Freeman v. State

112 Ga. App. 307 | Ga. Ct. App. | 1965

Eberhardt, Judge.

Under the general grounds, of which special grounds 2 and 3 are but amplifications, it is insisted that since the State’s case rests upon circumstantial evidence, there was failure to show any recent possession by the defendant of *309the Ford Galaxie which he was accused of having stolen; that the showing relative to the top, quarter panel, steering wheel, etc., was at most a showing of (a) mere custody on his part as an employee of the man who leased and owned the place, (b) of parts or accessories as distinguished from the vehicle itself.

It appeared that one Prescott had leased the premises and procured from the City of Atlanta a license for the operation of the garage, but this did not preclude the jury from finding that the defendant had taken over operation of the garage since the lessee was incarcerated in Tennessee, or that he had independently engaged in an operation of his own at the premises. Defendant himself contended that he was independently making repairs at the garage on vehicles for his customers. Indicia of ownership or control in him were present. He was in charge, giving direction to those who helped. He had rented the “U Haul It” trailer on which he and a helper had just loaded the Mustang-body for moving to some undisclosed destination. The. papers and tag were found about or near a desk where defendant kept invoices and the like made out to him. Among the tools belonging to the defendant and found in the garage were acetylene torches, oxygen tanks, an air compressor, and a “jumper” wire— which the officers testified was of the type usually used by .automobile thieves in taking a vehicle to which they have no key.

Moreover, even if Prescott were the owner of the business, “Every person, agent or principal, is responsible for his criminal conduct and cannot plead the authority or commands of a superior, as a justification, unless the act be committed under coercion.” Hately v. State, 15 Ga. 346 (3). To the same effect, Thompson v. State, 85 Ga. App. 298 (1) (69 SE2d 206). The evidence supported the theory that the defendant, though he may have been in conspiracy with Prescott and others, participated in the theft and cutting up of the Galaxie automobile.

It is true that the theft of an automobile is a felony, while the theft of automobile parts or accessories is a misdemeanor (Sampson v. State, 60 Ga. App. 512 (2) (4 SE2d 290), but the proof in this case authorized the jury to conclude that the defendant had stolen the vehicle itself and later disassembled it. Howington v. State, 110 Ga. App. 452 (138 SE2d 677). *310And see Harris v. State, 62 Ga. 337, where it was held that the presence of blood and swine hair on the defendant’s premises, not satisfactorily explained, authorized a conviction of hog stealing.
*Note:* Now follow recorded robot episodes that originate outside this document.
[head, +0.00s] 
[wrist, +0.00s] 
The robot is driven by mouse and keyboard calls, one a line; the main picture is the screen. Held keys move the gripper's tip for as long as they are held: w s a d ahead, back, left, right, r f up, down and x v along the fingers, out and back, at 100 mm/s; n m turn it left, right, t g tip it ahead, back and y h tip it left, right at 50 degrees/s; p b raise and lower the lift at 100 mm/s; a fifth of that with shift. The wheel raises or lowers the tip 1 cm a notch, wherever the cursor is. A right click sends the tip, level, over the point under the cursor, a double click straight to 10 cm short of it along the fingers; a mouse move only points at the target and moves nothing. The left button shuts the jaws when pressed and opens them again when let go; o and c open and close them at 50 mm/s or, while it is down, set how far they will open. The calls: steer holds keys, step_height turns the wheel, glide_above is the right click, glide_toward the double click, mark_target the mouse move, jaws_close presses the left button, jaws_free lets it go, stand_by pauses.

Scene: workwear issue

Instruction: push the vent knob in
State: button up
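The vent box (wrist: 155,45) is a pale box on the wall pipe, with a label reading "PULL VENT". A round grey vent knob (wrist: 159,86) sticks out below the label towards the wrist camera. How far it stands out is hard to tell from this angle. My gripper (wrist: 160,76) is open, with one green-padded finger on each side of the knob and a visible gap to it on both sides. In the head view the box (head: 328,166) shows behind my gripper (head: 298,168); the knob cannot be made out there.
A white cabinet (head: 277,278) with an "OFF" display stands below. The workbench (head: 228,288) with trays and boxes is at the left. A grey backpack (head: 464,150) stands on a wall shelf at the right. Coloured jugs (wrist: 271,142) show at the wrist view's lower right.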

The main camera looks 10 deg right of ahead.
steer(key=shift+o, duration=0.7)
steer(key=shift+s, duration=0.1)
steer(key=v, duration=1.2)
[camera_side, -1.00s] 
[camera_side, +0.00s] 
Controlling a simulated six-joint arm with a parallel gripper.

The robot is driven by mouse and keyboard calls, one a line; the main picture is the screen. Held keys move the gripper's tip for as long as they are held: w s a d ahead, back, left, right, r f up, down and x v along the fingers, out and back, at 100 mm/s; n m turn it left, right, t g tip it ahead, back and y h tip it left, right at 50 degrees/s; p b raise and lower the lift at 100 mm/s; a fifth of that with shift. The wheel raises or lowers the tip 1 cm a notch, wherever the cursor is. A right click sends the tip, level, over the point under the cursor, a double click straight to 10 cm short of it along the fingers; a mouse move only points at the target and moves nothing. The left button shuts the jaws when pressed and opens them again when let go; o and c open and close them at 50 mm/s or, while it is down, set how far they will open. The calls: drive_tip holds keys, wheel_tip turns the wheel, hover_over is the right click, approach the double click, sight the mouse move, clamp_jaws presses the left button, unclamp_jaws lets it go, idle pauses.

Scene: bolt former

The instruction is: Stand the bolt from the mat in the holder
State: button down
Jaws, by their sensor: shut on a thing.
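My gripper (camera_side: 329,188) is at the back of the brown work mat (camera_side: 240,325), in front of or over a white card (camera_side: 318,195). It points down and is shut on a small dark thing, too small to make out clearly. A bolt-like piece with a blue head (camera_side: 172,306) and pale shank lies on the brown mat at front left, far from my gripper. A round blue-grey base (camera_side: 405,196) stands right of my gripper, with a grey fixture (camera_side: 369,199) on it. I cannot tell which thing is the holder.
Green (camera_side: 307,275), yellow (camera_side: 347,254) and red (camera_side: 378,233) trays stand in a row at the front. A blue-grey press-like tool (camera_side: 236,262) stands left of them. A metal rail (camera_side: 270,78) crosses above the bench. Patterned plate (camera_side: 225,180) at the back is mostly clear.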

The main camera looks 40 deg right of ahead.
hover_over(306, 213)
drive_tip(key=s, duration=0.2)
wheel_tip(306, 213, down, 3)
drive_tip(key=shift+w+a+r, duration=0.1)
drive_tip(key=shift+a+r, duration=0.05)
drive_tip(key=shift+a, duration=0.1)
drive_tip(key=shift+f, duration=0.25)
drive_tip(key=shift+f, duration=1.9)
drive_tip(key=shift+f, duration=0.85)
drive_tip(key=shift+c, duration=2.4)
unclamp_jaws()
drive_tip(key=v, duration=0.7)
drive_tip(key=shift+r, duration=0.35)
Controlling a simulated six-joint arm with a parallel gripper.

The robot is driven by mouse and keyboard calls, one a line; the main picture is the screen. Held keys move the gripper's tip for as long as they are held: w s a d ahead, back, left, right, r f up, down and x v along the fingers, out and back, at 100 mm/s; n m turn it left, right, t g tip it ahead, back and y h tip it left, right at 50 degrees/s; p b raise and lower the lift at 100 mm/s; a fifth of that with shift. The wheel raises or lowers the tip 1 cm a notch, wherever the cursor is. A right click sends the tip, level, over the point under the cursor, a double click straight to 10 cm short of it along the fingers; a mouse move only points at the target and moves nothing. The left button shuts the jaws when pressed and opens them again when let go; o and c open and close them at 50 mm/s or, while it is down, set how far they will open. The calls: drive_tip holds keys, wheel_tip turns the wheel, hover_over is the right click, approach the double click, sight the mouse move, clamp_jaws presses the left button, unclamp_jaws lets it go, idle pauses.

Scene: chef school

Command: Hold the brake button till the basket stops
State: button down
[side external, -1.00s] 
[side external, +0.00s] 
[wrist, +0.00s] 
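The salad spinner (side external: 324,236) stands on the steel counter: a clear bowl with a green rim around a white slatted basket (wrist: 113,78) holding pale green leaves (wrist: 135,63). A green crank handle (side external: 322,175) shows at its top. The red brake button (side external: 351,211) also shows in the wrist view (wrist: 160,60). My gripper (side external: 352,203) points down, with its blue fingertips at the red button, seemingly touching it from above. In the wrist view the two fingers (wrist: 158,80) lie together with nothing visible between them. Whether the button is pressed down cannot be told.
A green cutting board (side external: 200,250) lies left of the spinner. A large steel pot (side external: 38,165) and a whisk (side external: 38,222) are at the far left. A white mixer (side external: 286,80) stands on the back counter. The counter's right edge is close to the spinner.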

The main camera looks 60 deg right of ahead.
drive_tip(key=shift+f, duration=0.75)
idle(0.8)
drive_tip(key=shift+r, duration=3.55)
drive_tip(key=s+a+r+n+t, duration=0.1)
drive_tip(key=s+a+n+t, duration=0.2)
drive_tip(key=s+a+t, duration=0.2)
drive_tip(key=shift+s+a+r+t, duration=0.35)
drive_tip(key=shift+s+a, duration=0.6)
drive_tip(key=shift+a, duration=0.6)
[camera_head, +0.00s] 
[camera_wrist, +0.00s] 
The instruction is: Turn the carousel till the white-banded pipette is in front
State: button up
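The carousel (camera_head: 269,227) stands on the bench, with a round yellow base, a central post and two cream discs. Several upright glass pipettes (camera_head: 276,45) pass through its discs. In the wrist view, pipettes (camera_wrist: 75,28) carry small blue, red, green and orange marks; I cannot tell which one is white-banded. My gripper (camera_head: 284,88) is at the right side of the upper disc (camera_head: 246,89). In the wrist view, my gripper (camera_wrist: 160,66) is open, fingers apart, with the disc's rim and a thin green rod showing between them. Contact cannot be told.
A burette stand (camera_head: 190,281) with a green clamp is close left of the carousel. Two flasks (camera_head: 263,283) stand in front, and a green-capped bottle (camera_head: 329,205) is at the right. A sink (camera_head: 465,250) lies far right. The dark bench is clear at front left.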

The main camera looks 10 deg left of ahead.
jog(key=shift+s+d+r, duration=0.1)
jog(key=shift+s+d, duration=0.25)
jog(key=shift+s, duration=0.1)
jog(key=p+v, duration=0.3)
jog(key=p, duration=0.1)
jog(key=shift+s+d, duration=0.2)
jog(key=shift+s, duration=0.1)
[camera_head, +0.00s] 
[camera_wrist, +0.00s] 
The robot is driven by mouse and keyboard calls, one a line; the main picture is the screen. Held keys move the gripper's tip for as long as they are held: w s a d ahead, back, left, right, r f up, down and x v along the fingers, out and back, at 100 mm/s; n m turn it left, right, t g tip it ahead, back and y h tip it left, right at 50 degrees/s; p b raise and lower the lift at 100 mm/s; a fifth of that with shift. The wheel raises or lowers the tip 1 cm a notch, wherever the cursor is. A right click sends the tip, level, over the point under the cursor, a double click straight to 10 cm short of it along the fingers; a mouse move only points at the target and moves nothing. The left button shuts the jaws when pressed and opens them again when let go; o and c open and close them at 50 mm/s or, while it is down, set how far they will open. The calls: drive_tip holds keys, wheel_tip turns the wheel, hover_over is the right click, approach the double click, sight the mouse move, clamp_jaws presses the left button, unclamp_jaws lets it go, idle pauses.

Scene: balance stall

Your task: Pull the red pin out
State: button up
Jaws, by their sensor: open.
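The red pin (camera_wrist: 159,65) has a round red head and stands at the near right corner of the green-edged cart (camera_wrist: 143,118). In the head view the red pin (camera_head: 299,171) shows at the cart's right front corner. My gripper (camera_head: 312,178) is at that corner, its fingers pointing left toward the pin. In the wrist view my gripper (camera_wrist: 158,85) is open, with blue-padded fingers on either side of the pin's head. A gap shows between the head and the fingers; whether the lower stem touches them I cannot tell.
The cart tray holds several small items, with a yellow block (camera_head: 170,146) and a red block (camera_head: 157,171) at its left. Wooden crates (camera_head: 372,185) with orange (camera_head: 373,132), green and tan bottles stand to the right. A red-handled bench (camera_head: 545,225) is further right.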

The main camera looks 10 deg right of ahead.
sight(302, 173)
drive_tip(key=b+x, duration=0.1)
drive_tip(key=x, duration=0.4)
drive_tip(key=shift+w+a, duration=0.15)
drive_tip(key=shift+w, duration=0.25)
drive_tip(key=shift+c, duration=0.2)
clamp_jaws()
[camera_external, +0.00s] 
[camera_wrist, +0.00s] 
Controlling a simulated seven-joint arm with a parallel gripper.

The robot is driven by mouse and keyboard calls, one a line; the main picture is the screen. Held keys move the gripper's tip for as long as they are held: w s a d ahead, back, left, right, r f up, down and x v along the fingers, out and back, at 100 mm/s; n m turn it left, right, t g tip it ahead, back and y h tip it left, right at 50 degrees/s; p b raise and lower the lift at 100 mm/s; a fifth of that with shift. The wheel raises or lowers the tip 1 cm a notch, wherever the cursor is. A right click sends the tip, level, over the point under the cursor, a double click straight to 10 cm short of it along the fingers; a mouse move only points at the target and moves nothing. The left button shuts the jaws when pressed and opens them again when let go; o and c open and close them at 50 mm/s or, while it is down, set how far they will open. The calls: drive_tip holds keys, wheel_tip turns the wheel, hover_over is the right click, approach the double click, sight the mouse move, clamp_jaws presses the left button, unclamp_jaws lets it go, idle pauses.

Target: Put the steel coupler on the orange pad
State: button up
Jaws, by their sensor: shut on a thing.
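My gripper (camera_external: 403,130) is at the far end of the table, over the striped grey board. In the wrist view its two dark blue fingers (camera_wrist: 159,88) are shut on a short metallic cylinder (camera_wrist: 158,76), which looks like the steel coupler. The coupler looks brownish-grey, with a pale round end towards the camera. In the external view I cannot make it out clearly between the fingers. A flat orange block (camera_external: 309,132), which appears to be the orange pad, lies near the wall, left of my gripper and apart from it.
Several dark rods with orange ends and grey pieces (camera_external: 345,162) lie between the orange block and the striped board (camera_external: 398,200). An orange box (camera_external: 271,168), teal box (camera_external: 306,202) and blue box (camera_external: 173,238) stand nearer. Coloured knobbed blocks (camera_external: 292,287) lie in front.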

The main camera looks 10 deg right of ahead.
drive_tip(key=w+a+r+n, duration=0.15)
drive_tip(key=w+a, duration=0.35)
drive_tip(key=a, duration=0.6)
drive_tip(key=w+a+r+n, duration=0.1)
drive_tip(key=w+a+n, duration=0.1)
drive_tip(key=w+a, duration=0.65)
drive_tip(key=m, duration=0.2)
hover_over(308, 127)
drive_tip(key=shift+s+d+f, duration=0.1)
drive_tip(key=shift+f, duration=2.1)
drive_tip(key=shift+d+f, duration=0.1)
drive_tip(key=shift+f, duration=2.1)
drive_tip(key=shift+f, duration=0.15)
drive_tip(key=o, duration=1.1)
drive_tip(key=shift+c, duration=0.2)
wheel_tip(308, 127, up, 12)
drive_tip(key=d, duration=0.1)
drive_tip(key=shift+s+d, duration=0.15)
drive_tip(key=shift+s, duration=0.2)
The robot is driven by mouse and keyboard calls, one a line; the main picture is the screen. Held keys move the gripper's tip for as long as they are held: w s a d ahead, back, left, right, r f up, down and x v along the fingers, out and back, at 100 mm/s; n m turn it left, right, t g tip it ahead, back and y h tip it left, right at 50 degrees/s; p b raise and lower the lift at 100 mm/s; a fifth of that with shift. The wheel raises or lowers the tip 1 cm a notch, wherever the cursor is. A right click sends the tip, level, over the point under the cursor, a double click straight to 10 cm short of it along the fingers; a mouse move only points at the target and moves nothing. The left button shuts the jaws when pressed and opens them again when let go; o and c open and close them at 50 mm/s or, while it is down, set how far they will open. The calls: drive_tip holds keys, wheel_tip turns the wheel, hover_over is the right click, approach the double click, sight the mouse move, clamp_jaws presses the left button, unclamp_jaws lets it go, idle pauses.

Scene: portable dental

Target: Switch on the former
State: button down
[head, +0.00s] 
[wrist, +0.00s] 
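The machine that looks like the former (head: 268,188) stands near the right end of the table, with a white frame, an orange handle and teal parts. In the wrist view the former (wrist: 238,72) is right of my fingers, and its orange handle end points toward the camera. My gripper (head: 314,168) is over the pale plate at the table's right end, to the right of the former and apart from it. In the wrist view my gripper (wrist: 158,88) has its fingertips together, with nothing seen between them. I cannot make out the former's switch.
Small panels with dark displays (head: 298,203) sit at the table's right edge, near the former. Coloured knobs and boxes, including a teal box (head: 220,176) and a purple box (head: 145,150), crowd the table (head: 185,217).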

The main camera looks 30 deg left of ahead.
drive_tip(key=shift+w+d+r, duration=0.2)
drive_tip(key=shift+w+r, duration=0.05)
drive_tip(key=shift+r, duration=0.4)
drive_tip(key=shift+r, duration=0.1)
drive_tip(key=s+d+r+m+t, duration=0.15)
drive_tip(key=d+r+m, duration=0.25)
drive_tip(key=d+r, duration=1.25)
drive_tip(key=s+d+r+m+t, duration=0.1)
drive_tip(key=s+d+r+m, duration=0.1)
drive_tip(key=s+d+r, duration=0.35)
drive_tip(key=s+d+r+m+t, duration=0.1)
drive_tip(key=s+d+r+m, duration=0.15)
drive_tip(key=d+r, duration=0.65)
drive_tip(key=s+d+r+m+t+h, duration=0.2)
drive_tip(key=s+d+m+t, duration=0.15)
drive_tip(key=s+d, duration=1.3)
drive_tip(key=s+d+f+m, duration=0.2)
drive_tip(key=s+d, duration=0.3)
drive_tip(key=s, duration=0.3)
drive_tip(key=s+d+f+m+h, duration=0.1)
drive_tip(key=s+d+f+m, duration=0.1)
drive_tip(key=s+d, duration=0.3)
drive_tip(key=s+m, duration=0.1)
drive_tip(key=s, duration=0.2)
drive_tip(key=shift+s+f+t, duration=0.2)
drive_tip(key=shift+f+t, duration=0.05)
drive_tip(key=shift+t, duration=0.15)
In ground 1 of the amendment error is assigned upon the admission of the evidence relative to the loading of a portion of a Mustang body, identified by the owner as being a portion of a vehicle stolen from him, over objection that the defendant had been indicted and was being tried for the larceny of a Ford Galaxie automobile—a separate and entirely distinct offense and transaction.

This testimony was admitted for the limited purpose of showing knowledge, intent, good or bad faith and state of mind, and the jury was so instructed. It appeared that both vehicles had been recently stolen from the streets of Atlanta, and the portions of them found on the premises where defendant was operating indicated that both had been disassembled and cut to pieces with acetylene torches. In each instance a similar method, scheme and mode of operation appeared to have been used. In these circumstances the evidence was admissible. Harden v. State, 81 Ga. App. 638, 640 (59 SE2d 563) and cases there cited.

Judgment affirmed.

Nichols, P. J., and Pannell, J., concur.